- [Given task]: Below is a listing; copy all of it exactly.
########
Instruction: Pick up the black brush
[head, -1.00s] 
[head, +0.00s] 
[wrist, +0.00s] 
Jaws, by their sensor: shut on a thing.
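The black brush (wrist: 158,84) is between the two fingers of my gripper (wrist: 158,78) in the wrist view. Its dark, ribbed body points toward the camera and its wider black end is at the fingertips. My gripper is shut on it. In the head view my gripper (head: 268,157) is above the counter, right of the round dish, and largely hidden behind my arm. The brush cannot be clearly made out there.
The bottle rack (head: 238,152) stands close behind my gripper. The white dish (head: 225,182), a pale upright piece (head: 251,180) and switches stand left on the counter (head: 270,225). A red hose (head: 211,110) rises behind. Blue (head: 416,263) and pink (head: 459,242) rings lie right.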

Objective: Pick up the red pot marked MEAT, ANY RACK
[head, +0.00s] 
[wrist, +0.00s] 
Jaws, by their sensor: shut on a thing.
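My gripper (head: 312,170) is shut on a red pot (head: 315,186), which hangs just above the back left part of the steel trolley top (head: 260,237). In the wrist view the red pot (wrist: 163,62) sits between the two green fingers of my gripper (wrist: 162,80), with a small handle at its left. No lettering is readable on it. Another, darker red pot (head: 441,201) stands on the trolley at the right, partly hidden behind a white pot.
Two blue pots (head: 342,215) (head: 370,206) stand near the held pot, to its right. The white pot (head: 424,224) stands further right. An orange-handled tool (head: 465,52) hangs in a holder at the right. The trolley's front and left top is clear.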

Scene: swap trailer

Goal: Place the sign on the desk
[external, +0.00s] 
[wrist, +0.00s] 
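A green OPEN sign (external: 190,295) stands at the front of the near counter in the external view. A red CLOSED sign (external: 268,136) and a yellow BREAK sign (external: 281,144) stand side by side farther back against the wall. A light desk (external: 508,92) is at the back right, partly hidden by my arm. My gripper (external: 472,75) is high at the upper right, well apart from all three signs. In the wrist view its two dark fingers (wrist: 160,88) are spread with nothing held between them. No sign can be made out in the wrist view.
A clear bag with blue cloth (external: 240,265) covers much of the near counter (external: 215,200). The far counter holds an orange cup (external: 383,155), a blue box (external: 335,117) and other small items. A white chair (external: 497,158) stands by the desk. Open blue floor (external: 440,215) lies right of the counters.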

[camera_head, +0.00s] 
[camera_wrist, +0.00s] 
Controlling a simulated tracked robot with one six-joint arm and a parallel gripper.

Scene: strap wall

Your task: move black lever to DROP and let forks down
########
- [Result of this exercise]:
Instruction: Pick up the black brush
[head, -1.00s] 
[head, +0.00s] 
[wrist, +0.00s] 
Jaws, by their sensor: shut on a thing.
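The black brush (wrist: 158,84) is between the two fingers of my gripper (wrist: 158,78) in the wrist view. Its dark, ribbed body points toward the camera and its wider black end is at the fingertips. My gripper is shut on it. In the head view my gripper (head: 268,157) is above the counter, right of the round dish, and largely hidden behind my arm. The brush cannot be clearly made out there.
The bottle rack (head: 238,152) stands close behind my gripper. The white dish (head: 225,182), a pale upright piece (head: 251,180) and switches stand left on the counter (head: 270,225). A red hose (head: 211,110) rises behind. Blue (head: 416,263) and pink (head: 459,242) rings lie right.

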Objective: Pick up the red pot marked MEAT, ANY RACK
[head, +0.00s] 
[wrist, +0.00s] 
Jaws, by their sensor: shut on a thing.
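My gripper (head: 312,170) is shut on a red pot (head: 315,186), which hangs just above the back left part of the steel trolley top (head: 260,237). In the wrist view the red pot (wrist: 163,62) sits between the two green fingers of my gripper (wrist: 162,80), with a small handle at its left. No lettering is readable on it. Another, darker red pot (head: 441,201) stands on the trolley at the right, partly hidden behind a white pot.
Two blue pots (head: 342,215) (head: 370,206) stand near the held pot, to its right. The white pot (head: 424,224) stands further right. An orange-handled tool (head: 465,52) hangs in a holder at the right. The trolley's front and left top is clear.

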Scene: swap trailer

Goal: Place the sign on the desk
[external, +0.00s] 
[wrist, +0.00s] 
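A green OPEN sign (external: 190,295) stands at the front of the near counter in the external view. A red CLOSED sign (external: 268,136) and a yellow BREAK sign (external: 281,144) stand side by side farther back against the wall. A light desk (external: 508,92) is at the back right, partly hidden by my arm. My gripper (external: 472,75) is high at the upper right, well apart from all three signs. In the wrist view its two dark fingers (wrist: 160,88) are spread with nothing held between them. No sign can be made out in the wrist view.
A clear bag with blue cloth (external: 240,265) covers much of the near counter (external: 215,200). The far counter holds an orange cup (external: 383,155), a blue box (external: 335,117) and other small items. A white chair (external: 497,158) stands by the desk. Open blue floor (external: 440,215) lies right of the counters.

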[camera_head, +0.00s] 
[camera_wrist, +0.00s] 
Controlling a simulated tracked robot with one six-joint arm and a parallel gripper.

Scene: strap wall

Your task: move black lever to DROP and let forks down

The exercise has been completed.